• **Raw data**:
......
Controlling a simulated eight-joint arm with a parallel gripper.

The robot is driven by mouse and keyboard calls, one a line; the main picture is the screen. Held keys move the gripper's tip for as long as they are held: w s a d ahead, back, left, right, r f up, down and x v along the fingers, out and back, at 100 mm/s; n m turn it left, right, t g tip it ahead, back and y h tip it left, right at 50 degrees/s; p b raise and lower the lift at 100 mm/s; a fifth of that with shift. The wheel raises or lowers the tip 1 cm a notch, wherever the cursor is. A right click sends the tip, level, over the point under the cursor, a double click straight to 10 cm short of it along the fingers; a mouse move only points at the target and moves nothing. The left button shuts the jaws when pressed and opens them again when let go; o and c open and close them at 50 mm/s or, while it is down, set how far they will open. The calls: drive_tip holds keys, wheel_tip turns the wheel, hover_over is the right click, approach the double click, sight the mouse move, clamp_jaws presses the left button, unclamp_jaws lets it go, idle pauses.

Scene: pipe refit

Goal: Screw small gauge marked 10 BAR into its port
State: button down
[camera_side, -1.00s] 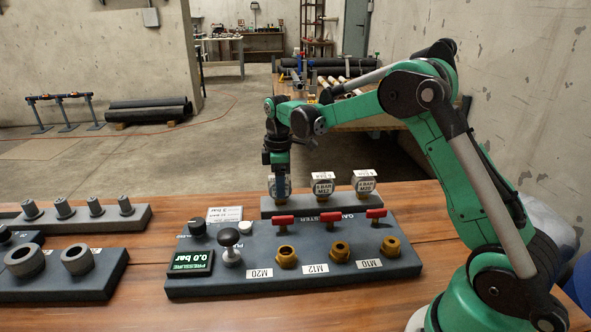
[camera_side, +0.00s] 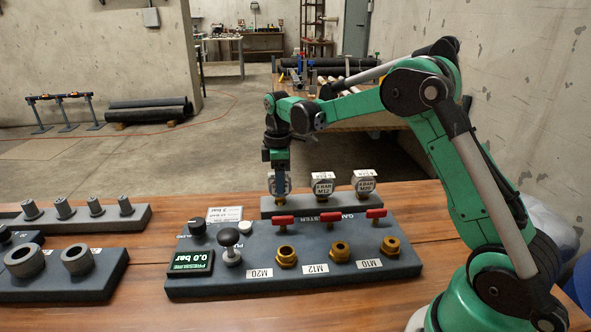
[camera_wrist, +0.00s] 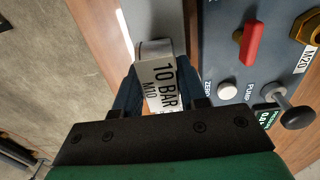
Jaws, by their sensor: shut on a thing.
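The small gauge marked 10 BAR M10 (camera_wrist: 163,83) is between my gripper's fingers in the wrist view. In the side view, this gauge (camera_side: 280,186) stands upright at the left end of the gauge rack (camera_side: 310,210). My gripper (camera_side: 280,176) points down from above and is shut on it. The fingers partly cover it, and I cannot tell whether its stem is clear of the rack. The brass M10 port (camera_side: 390,246) is the rightmost of three on the grey test bench (camera_side: 230,284).
Two other gauges, one marked M12 (camera_side: 323,186) and one at the right (camera_side: 364,183), stand in the rack. Red valve handles (camera_side: 330,217) lie between the rack and ports. A pump knob (camera_side: 229,238) rises at the bench's left. Pipe fittings (camera_side: 77,261) stand farther left.

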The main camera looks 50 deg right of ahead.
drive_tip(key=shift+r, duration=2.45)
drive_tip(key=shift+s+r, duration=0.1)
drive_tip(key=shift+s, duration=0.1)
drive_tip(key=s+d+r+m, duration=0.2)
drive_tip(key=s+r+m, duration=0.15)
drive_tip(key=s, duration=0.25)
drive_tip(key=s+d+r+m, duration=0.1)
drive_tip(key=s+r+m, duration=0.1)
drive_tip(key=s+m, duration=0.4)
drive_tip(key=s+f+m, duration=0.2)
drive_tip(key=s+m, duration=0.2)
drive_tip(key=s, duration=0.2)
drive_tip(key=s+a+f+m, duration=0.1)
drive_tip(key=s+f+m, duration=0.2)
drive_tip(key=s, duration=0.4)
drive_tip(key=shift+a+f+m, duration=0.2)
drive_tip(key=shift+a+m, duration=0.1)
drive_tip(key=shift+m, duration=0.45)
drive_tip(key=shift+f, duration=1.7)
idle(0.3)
......
• **Your instructions**:
Please set down each line of the data above exactly as written, without the pictures.

• **Correct answer**:
Controlling a simulated eight-joint arm with a parallel gripper.

The robot is driven by mouse and keyboard calls, one a line; the main picture is the screen. Held keys move the gripper's tip for as long as they are held: w s a d ahead, back, left, right, r f up, down and x v along the fingers, out and back, at 100 mm/s; n m turn it left, right, t g tip it ahead, back and y h tip it left, right at 50 degrees/s; p b raise and lower the lift at 100 mm/s; a fifth of that with shift. The wheel raises or lowers the tip 1 cm a notch, wherever the cursor is. A right click sends the tip, level, over the point under the cursor, a double click straight to 10 cm short of it along the fingers; a mouse move only points at the target and moves nothing. The left button shuts the jaws when pressed and opens them again when let go; o and c open and close them at 50 mm/s or, while it is down, set how far they will open. The calls: drive_tip holds keys, wheel_tip turns the wheel, hover_over is the right click, approach the double click, sight the mouse move, clamp_jaws presses the left button, unclamp_jaws lets it go, idle pauses.

Scene: pipe refit

Goal: Screw small gauge marked 10 BAR into its port
State: button down
[camera_side, -1.00s] 
[camera_side, +0.00s] 
[camera_wrist, +0.00s] 
Jaws, by their sensor: shut on a thing.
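The small gauge marked 10 BAR M10 (camera_wrist: 163,83) is between my gripper's fingers in the wrist view. In the side view, this gauge (camera_side: 280,186) stands upright at the left end of the gauge rack (camera_side: 310,210). My gripper (camera_side: 280,176) points down from above and is shut on it. The fingers partly cover it, and I cannot tell whether its stem is clear of the rack. The brass M10 port (camera_side: 390,246) is the rightmost of three on the grey test bench (camera_side: 230,284).
Two other gauges, one marked M12 (camera_side: 323,186) and one at the right (camera_side: 364,183), stand in the rack. Red valve handles (camera_side: 330,217) lie between the rack and ports. A pump knob (camera_side: 229,238) rises at the bench's left. Pipe fittings (camera_side: 77,261) stand farther left.

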The main camera looks 50 deg right of ahead.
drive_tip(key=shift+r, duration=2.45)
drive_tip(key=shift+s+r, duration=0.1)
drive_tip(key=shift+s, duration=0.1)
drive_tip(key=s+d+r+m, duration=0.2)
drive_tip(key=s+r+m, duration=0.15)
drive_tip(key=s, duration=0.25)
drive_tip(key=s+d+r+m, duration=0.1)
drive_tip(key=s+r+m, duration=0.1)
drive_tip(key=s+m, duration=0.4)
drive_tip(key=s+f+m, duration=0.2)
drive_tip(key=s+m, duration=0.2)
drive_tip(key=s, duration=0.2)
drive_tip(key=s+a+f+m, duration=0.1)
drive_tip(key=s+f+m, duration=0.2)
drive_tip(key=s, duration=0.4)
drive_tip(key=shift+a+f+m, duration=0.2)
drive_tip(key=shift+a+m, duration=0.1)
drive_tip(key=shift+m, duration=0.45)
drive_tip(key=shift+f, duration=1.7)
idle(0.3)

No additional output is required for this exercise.